(Exercise description) Take the lines from the head of the listing through the one bearing "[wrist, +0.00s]" and copy them exactly, leaving every picture out.

(Data)
▬▬▬▬▬▬

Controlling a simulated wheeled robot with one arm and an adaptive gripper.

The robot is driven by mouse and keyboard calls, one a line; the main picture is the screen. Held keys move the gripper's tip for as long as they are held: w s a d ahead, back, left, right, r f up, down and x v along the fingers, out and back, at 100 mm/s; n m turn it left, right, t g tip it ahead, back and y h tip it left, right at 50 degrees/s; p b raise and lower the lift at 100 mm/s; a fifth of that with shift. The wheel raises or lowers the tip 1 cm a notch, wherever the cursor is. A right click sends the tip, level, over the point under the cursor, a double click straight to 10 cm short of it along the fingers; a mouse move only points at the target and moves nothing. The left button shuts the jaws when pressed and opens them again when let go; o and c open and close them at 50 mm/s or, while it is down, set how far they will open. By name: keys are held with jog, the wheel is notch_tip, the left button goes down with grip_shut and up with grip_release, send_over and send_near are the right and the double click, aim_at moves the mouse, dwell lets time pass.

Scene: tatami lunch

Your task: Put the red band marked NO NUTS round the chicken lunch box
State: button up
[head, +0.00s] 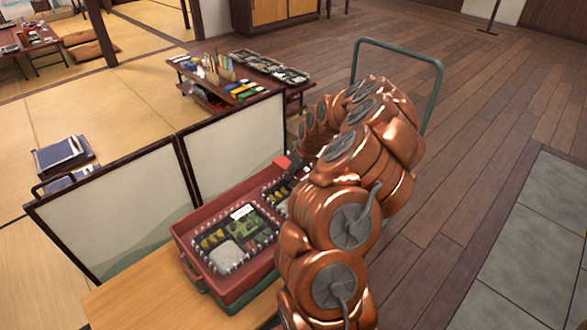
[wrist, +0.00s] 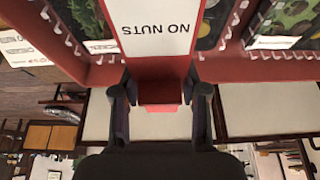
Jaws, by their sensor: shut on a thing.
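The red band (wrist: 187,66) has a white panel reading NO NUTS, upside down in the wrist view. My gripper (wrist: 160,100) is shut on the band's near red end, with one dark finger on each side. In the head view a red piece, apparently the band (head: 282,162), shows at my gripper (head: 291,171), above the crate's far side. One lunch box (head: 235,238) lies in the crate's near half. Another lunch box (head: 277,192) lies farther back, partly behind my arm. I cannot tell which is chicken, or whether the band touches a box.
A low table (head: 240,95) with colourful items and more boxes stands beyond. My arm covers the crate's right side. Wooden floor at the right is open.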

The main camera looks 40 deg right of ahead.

▬▬▬▬▬▬

(Written solution)
Controlling a simulated wheeled robot with one arm and an adaptive gripper.

The robot is driven by mouse and keyboard calls, one a line; the main picture is the screen. Held keys move the gripper's tip for as long as they are held: w s a d ahead, back, left, right, r f up, down and x v along the fingers, out and back, at 100 mm/s; n m turn it left, right, t g tip it ahead, back and y h tip it left, right at 50 degrees/s; p b raise and lower the lift at 100 mm/s; a fifth of that with shift. The wheel raises or lowers the tip 1 cm a notch, wherever the cursor is. A right click sends the tip, level, over the point under the cursor, a double click straight to 10 cm short of it along the fingers; a mouse move only points at the target and moves nothing. The left button shuts the jaws when pressed and opens them again when let go; o and c open and close them at 50 mm/s or, while it is down, set how far they will open. By name: keys are held with jog, the wheel is notch_tip, the left button goes down with grip_shut and up with grip_release, send_over and send_near are the right and the double click, aim_at moves the mouse, dwell lets time pass.

Scene: tatami lunch

Your task: Put the red band marked NO NUTS round the chicken lunch box
State: button up
[head, +0.00s] 
[wrist, +0.00s] 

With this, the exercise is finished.